On 20th October 2024, Kuwait introduced a significant amendment to Article 116 of Law No. 1 of 2016 governing companies. This change was made to address practical challenges faced by companies, especially those with limited liability structures, in convening and making decisions in extraordinary general assemblies. The previous version of Article 116 required a high threshold of attendance and voting power, which often delayed or completely halted essential decision-making processes. The new amendment aims to enhance operational flexibility, empowering companies to proceed with their affairs in a more streamlined and efficient manner.
The Old Text: A Barrier to Timely Decisions
Under the old provisions of Article 116, for an extraordinary general assembly to be valid, a quorum of partners holding at least three-quarters of the company's capital had to be present. Furthermore, decisions could only be passed with the approval of partners owning three-quarters of the capital. This high threshold created significant hurdles for many companies. In cases where partners were unable to meet this requirement, companies found themselves unable to convene meetings or pass crucial resolutions. As a result, business operations were disrupted, and critical decisions were left in limbo.
The New Text: Introducing Flexibility
The new amendment to Article 116 provides a more flexible framework for convening extraordinary general assemblies and making decisions. The updated provision still requires a quorum of partners holding three-quarters of the capital for the first meeting. However, if this quorum is not met, a second meeting can now be convened, with the requirement reduced to attendance by partners representing more than half of the company's capital. Importantly, decisions at either meeting can now be made with the approval of a majority holding more than half of the total company capital, rather than three-quarters as previously required.
Moreover, the amendment grants the Ministry of Commerce and Industry the authority to call for an extraordinary general assembly meeting if the company's management refuses to do so. This action can be initiated at the request of partners holding at least half of the company's capital, providing a safeguard against managerial inaction or obstruction.
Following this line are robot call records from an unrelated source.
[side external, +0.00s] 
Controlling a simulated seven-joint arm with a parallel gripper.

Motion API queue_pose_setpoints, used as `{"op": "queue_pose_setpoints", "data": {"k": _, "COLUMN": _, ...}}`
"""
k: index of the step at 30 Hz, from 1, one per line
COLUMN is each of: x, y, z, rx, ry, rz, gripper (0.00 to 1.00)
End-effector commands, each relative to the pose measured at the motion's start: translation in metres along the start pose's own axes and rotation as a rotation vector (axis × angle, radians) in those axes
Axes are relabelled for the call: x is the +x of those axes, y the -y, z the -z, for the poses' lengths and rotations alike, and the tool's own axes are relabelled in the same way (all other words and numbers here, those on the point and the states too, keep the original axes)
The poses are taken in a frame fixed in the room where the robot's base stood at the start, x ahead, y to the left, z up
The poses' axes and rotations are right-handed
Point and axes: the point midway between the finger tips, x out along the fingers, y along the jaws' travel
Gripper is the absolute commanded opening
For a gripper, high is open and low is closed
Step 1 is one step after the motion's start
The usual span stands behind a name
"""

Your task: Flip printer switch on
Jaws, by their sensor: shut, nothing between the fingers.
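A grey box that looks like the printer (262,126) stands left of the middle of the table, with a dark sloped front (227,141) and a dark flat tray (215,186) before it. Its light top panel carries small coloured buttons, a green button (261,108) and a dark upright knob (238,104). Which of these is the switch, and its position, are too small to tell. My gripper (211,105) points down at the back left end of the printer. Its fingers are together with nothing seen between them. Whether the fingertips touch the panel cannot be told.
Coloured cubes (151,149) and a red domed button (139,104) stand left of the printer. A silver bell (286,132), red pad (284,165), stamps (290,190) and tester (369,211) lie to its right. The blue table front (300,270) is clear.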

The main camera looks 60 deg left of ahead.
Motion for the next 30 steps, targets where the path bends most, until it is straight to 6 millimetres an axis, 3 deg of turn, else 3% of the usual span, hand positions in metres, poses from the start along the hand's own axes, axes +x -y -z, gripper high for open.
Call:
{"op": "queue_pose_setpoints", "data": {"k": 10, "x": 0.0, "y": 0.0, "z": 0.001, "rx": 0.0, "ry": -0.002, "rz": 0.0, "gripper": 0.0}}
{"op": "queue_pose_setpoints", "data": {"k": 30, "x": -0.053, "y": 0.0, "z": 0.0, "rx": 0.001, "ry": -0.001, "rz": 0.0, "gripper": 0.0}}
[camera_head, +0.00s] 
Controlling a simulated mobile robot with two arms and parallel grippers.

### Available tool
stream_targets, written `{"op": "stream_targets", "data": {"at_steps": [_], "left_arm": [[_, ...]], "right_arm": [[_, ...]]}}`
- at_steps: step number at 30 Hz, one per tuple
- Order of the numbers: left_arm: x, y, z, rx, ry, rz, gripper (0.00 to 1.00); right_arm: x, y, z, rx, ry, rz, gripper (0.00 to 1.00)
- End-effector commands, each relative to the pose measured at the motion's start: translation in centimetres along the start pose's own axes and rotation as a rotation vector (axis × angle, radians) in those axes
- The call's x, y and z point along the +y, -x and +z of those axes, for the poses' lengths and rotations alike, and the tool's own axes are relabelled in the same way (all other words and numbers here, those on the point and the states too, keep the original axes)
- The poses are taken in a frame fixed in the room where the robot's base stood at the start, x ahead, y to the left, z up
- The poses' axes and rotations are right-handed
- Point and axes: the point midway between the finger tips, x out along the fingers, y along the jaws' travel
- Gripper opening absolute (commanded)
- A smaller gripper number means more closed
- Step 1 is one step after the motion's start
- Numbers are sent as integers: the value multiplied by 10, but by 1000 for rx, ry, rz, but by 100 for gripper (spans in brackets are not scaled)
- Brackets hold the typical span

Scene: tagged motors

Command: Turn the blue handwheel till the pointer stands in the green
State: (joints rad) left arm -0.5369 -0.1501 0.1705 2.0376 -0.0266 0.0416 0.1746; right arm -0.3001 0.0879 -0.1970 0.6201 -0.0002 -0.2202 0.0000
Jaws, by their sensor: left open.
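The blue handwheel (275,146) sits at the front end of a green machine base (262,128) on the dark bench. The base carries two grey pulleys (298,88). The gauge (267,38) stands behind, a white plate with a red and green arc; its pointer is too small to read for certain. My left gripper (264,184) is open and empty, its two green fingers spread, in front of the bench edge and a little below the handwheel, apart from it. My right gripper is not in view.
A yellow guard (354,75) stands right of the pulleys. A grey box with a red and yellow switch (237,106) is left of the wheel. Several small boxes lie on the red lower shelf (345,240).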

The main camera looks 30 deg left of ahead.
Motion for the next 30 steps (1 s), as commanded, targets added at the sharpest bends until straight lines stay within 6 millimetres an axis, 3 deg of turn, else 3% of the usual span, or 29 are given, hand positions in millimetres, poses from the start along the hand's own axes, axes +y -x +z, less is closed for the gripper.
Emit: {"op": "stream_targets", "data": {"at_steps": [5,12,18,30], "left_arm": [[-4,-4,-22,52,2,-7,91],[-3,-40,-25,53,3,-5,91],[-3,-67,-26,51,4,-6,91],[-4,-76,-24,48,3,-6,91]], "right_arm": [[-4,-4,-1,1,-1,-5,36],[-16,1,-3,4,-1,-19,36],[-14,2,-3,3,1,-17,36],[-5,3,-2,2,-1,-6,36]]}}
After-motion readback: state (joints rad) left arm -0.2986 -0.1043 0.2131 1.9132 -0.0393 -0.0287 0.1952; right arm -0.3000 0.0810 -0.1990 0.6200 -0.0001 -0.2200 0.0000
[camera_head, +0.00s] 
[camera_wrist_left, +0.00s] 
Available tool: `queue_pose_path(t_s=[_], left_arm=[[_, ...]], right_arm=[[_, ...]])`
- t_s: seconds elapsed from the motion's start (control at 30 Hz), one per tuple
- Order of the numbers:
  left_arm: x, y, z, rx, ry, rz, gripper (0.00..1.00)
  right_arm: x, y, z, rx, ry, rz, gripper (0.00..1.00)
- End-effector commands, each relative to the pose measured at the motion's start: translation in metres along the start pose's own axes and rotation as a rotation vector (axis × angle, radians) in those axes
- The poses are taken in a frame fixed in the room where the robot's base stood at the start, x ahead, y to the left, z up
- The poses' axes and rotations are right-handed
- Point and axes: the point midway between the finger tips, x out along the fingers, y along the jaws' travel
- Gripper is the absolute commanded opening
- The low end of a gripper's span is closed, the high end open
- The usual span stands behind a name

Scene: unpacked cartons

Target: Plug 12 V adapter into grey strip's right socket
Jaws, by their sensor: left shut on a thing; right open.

Why Was This Amendment Necessary?
The amendment reflects a response to real-world challenges that companies in Kuwait have faced. Under the old version of Article 116, it became clear that achieving the three-quarters quorum was not always feasible, particularly in companies where partners were spread across various regions or when differences among partners led to boycotts of meetings. This high threshold often paralyzed the decision-making process, preventing companies from moving forward with key initiatives or responding to pressing business needs.
The new provisions align more closely with the rules for joint-stock companies, where similar flexibility in meeting quorums and decision-making thresholds has already proven effective. By lowering the quorum for the second meeting and reducing the majority required for decisions, the amendment ensures that companies can proceed with vital decisions without being held hostage to unattainable attendance requirements.
Implications for Stakeholders
For companies and their partners, this amendment represents a much-needed improvement in corporate governance. It ensures that important decisions can be made in a timely manner, even if a full quorum is not initially met. This is particularly beneficial for companies with dispersed or absentee partners, as the reduced quorum for the second meeting allows business to proceed without excessive delay.
Furthermore, the Ministry of Commerce and Industry’s ability to intervene when management refuses to call a meeting empowers partners who hold a significant portion of the capital but may otherwise be sidelined by managerial decisions. This creates a more balanced dynamic within companies, ensuring that all voices, especially those representing a substantial share of the company’s capital, are heard.